▶ [Provided data]:

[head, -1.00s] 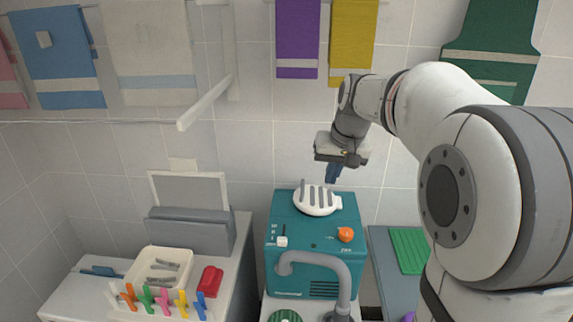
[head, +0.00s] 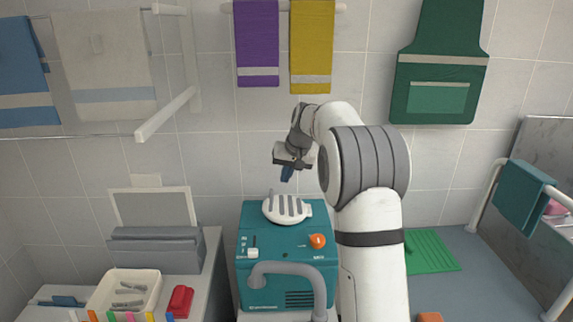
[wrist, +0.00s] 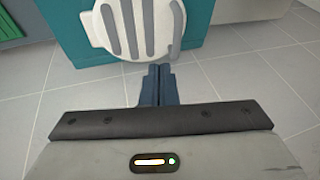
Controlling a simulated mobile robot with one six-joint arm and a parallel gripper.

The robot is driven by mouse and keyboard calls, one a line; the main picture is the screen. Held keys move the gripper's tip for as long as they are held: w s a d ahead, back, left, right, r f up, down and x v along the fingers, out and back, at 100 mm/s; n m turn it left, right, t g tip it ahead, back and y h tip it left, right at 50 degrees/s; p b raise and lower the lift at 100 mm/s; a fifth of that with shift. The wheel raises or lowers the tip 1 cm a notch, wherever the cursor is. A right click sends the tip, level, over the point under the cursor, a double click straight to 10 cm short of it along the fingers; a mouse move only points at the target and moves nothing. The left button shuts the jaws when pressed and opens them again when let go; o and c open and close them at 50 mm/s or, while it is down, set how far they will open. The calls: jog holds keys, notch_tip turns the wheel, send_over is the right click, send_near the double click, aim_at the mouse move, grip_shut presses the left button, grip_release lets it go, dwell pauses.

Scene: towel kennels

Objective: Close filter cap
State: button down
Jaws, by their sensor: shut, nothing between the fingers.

▶ [Written task]: Keep the pictures out of the copy and write out the data exactly as it stands.

▶ [In response]:
[head, -1.00s] 
[head, +0.00s] 
[wrist, +0.00s] 
Controlling a simulated mobile robot with one six-joint arm and a parallel gripper.

The robot is driven by mouse and keyboard calls, one a line; the main picture is the screen. Held keys move the gripper's tip for as long as they are held: w s a d ahead, back, left, right, r f up, down and x v along the fingers, out and back, at 100 mm/s; n m turn it left, right, t g tip it ahead, back and y h tip it left, right at 50 degrees/s; p b raise and lower the lift at 100 mm/s; a fifth of that with shift. The wheel raises or lowers the tip 1 cm a notch, wherever the cursor is. A right click sends the tip, level, over the point under the cursor, a double click straight to 10 cm short of it along the fingers; a mouse move only points at the target and moves nothing. The left button shuts the jaws when pressed and opens them again when let go; o and c open and close them at 50 mm/s or, while it is down, set how far they will open. The calls: jog holds keys, notch_tip turns the wheel, send_over is the right click, send_near the double click, aim_at the mouse move, grip_shut presses the left button, grip_release lets it go, dwell pauses.

Scene: towel kennels

Objective: Close filter cap
State: button down
Jaws, by their sensor: shut, nothing between the fingers.

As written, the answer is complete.